Estudios demuestran que, en situaciones grupales, los hombres hablan más veces y por más tiempo que las mujeres. Y que a nosotras se nos interrumpe en las reuniones más que a los hombres, tanto por hombres como por otras mujeres. Si él se extiende en su discurso, tiende a valorarse positivamente como indicador de conocimiento sobre el tema. Si lo hacen mujeres, muchas veces se interpreta como exceso.

Recuerdo que hace unos años, una mujer muy admirada me dijo refiriéndose a su participación en conferencias internacionales en los 1970: «Yo decidí que en todos los espacios a los que iba diría algo, aunque fuera algo pequeño. Pero iba a estar presente, se iba a notar que una mujer hablaba. Y lo hice».

En efecto, estar presente de voz, si eres mujer, es un plus. Y muchas veces tiene que ser un gesto consciente. Si es para disentir, aún más. Después que lo has hecho, podrán referirse a lo dicho como «aquello que dijo la muchachita», aunque tengas los mismos o más títulos que quien habla, aunque tu voz pueda estar igual o más autorizada. Si eres mujer y hablas de feminismo, paro, persistencia de desigualdades, seguramente serás una exagerada, ¿o es que no te has preguntado cuántos hombres sufren violencia femenina? Resentida. Insatisfecha. Malagradecida. Ciega. Banal. Imprecisa. Extremista. Dirán los mansplainers: «Mira, permíteme explicarte, sin ofender».

Que tire la primera piedra el que no ha sido mansplainer. Que no la esquive quien, de nosotras, no lo ha vivido al menos una vez.

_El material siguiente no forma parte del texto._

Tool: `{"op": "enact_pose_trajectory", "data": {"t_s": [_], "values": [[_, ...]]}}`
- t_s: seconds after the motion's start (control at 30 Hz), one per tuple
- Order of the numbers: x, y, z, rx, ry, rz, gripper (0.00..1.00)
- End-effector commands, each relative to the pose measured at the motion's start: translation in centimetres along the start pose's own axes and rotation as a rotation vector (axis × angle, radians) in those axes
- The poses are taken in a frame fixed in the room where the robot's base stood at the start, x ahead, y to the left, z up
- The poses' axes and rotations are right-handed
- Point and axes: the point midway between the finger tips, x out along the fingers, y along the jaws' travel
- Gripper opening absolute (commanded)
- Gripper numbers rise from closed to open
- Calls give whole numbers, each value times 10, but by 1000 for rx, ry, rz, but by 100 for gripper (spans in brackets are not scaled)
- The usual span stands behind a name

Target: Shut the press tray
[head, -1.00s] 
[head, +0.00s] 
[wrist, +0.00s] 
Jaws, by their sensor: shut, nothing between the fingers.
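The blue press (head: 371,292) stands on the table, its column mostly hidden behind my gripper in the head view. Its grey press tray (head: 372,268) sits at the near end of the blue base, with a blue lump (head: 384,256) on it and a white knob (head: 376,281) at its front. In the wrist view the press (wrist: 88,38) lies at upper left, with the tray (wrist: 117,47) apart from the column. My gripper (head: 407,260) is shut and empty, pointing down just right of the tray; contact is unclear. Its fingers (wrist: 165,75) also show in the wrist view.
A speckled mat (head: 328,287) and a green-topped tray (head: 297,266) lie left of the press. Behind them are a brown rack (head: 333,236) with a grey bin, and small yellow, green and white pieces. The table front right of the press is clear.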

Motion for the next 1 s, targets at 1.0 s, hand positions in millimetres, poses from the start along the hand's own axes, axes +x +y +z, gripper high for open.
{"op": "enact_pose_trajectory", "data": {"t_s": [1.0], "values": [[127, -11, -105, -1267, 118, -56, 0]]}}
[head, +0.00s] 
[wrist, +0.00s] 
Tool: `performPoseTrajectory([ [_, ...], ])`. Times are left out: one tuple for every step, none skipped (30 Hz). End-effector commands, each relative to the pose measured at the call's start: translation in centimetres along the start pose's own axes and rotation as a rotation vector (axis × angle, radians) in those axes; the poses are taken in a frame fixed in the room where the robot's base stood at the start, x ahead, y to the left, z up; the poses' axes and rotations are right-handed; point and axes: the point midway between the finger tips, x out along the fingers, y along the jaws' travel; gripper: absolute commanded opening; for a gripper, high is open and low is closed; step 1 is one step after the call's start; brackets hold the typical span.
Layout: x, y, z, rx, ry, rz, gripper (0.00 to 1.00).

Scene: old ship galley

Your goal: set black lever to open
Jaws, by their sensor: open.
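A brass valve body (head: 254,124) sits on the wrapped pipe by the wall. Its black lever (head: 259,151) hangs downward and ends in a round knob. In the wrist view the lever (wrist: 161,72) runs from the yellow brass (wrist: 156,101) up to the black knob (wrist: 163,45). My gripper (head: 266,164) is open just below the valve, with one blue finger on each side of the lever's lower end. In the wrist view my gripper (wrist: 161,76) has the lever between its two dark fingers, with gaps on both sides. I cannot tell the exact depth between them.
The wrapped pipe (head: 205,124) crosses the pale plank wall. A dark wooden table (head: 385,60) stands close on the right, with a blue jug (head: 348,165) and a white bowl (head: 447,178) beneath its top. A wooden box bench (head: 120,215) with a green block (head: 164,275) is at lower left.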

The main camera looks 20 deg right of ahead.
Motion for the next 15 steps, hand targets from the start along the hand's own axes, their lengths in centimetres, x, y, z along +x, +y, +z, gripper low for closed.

Los mansplainers nos pueden decir que en Cuba no hay violencia de género, aunque nosotras la verifiquemos, y aunque seamos quienes ven el semen de un desconocido correr en el malecón habanero un día cualquiera, mientras denunciamos y otros solo observan. O quienes registran casos de feminicidio. O escarban en la información oficial disponible y comprueban que sí existe violencia y no solo en el entorno inmediato.

Los mismos mansplainers dirán que no hay desigualdad, aunque las mujeres cubanas tengan menos participación en el mercado laboral; más horas de trabajo de cuidados no remunerado; más presencia en los grupos empobrecidos; sean más vulnerables -aún más las mujeres racializadas o las migrantes internas- o sean sumamente escasas las Premios Nacionales o Heroínas del Trabajo. Los mansplainers nos enseñarán cómo aprovechar los derechos que tenemos legalmente. O nos mostrarán por televisión cómo cocinar frijoles o usar una olla arrocera.

Aunque se usa sobre todo para hablar de hombres y mujeres, el mansplaning es aplicable a otras situaciones. Al racismo, por ejemplo. Sobran ejemplos de cómo y cuándo se intenta explicar a las personas racializadas qué es el racismo y por qué están bien o mal sus visiones o reacciones.

¿Hay que ser mujer para hablar de género, ser una persona racializada para hablar de racismo, ser homosexual para hablar de derechos LGBTIQ, haber abortado para hablar de aborto, ser empobrecido para hablar de pobreza?

No. Quiero decir que es virtuosa, humana, sabia, políticamente imprescindible, la conciencia de que, a veces, la posición desde la que hablamos es un lugar de privilegios. Desconocerlo es, con frecuencia, la solución interesada de quien intenta conservarlos.

A los «deja que yo te explique» podríamos decirles que sabemos la virtud de tener institucionalizado -aunque no legalizado- el derecho a la interrupción voluntaria del embarazo. Y que, por saberlo, acompañamos a las argentinas, chilenas, ecuatorianas, y a todas las que luchan por lograrlo.

Sabemos también que Cuba tiene uno de los índices más altos de mujeres con presencia en el Parlamento. Y que nuestros índices de feminicidio no son como los de México, aunque existen. Sabemos de nuestra notable presencia en el sistema de educación superior, y en los sectores de ciencia y tecnología. Sabiendo todo eso, sin embargo, podemos identificarnos con el Paro Internacional de Mujeres.

El Paro interesa a las mujeres cubanas que advierten que, frente al avance de fundamentalismos religiosos, es mejor legalizar el aborto. Interesa a las que abogamos por una ley de violencia de género. A quienes queremos disputar la posibilidad de matrimonio igualitario. A las que emplean ingentes horas de trabajo no remunerado en sus casas a costa de su bienestar y autonomía. El Paro interesa para recordar que en Cuba también existen y persisten, interconectadas, desigualdades de distinto tipo.

No necesitamos que otros nos expliquen. Necesitamos explicarnos entre nosotras por qué sí y por qué no queremos participar del Paro. Es nuestra la elección. Mejor será si hombres nos acompañan sin aspiración de liderazgo o de acumular créditos, y nos apoyan con lo que necesitamos y no con lo que nos puedan «ceder». Menos mansplainers y más compañeros, a ver si nos va mejor.